Hypocrite Left: Free Speech For Hate Preachers — But Not Cartoonists

HAZEM BADER/AFP/Getty
HAZEM BADER/AFP/Getty

Danish left wingers who called for the prosecution of Muhammed cartoonists now block plans to ban hate preachers from Denmark.

Controversial plans for a blacklist that would ban hate preachers from Denmark have exposed leftwing hypocrisy, as the people and parties who called for hate speech laws to prosecute the cartoonists who drew Mohammed are now citing “freedom of expression” as a reason to oppose the ban.

Under the proposals, the country’s immigration service would compile a list of religious speakers and imams who, as Politico reports would be denied visas for “encouraging terrorism and anti-democratic attitudes”.

Prime Minister Lars Løkke Rasmussen said he hoped the list would be revised regularly in cooperation with other countries, and cited Britain’s ban on speakers deemed extremist by the government as inspiration.

Free speech advocate Flemming Rose noted this week that hypocritically many of the people opposing the planned blacklist, in the name of free speech, were ten years ago calling for the prosecution of the artists who drew Muhammad.

As cultural editor of Jyllands-Posten, Mr. Rose commissioned the Muhammad cartoons that Muslims around the world reacted to with protests and violence, leaving over 200 people dead.

Politiken reported that members of the left wing Social Liberal Party, Alternative party and Red-Green Alliance are so opposed to the plan to deny visas to radical preachers that they  “will no longer drink coffee” with the government’s culture minister, Bertel Haarder.

A liberal Muslim politician in Denmark left the Social Liberal Party at the height of the Muhammad cartoons controversy in disgust at their “unholy alliance with Islamists”, which writer Kenan Malik reported the member of parliament believes is a typical attitude of liberals.

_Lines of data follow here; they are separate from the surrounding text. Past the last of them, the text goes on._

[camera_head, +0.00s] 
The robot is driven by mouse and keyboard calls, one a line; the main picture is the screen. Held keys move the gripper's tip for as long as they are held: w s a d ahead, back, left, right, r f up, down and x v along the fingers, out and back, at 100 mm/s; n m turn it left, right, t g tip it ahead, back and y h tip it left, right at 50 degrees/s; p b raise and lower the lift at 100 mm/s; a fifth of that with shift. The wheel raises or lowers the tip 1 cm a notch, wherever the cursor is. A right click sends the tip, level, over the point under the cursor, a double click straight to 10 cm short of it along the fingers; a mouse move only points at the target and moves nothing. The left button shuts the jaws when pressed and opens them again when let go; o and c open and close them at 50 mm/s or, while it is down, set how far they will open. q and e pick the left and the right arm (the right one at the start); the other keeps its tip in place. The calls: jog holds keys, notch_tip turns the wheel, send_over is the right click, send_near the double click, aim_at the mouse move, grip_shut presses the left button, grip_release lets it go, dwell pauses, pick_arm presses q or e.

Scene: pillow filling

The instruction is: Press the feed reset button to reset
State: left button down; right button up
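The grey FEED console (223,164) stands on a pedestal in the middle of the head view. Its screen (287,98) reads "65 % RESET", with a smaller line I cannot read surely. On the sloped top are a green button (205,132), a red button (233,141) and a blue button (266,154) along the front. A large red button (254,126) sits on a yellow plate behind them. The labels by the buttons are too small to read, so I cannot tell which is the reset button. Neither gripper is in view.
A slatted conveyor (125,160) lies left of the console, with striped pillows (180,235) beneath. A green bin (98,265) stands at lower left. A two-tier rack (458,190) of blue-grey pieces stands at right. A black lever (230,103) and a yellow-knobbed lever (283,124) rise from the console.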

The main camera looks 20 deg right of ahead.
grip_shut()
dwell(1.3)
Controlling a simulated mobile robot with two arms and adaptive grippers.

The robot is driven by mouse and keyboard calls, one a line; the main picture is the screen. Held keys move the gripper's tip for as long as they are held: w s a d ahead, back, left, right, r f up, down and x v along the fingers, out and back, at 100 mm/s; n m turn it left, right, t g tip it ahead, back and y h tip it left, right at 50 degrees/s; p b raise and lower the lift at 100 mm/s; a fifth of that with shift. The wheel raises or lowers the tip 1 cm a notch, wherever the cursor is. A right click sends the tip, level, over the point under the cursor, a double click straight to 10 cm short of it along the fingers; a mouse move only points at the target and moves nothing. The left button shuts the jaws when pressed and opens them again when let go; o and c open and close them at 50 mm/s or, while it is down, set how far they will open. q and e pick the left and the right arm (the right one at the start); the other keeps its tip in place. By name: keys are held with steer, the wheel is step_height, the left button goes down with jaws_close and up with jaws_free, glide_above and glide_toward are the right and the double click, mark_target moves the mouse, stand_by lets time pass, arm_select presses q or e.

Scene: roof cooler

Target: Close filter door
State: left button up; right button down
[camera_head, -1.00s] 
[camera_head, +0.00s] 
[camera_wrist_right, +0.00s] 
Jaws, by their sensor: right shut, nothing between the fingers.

The Danish press wheeled out an unlikely advocate of free speech, Oussama El Saadi. Left wing newspaper Politiken, which condemned the Muhammad cartoons, reported that the Grimhøj Mosque head said he listened to the government’s concerns but “also to scientists and lawyers” who warn against the proposal.

He expressed fears that the government would use the blacklist “against freedom of expression”, and added that it is vital to protect “Danish values of liberalism, freedom of expression and freedom”.

Mr. El Saadi’s enthusiasm for freedom of expression and liberal values may raise eyebrows among Danes. In a documentary on the mosque he headed, the controversial religious figure stated his opposition to democracy and pledged his support for Islamic State, also calling a Danish convert to Islam who carried out a suicide attack in Syria a “hero”.

In June 2015 Grimhøj Mosque hosted the funeral of Abu Hamza, also known as Abdessamad Fateh a Muslim who was arrested for making comprehensive plans to kill cartoonist Kurt Westergaard in “revenge” for Muhammad cartoons.

Police estimate that of the 110-plus people to have left Denmark to fight with Islamic State in Syria, around two dozen were from the infamous mosque.

Politiken asked how the left wing parties who are strongly opposed to the anti-terror proposals, which would also allow Denmark to strip citizenship from radical imams, would instead approach the problem of hate preachers.

The Alternative party said that they would “improve exit programmes” for people who want to leave “radicalised environments”, expand women’s centres and hire more social workers.

The representative from the Unity party, meanwhile, said she did not think blacklists and expelling radical preachers would help, instead arguing for more resources for Denmark’s crisis centres.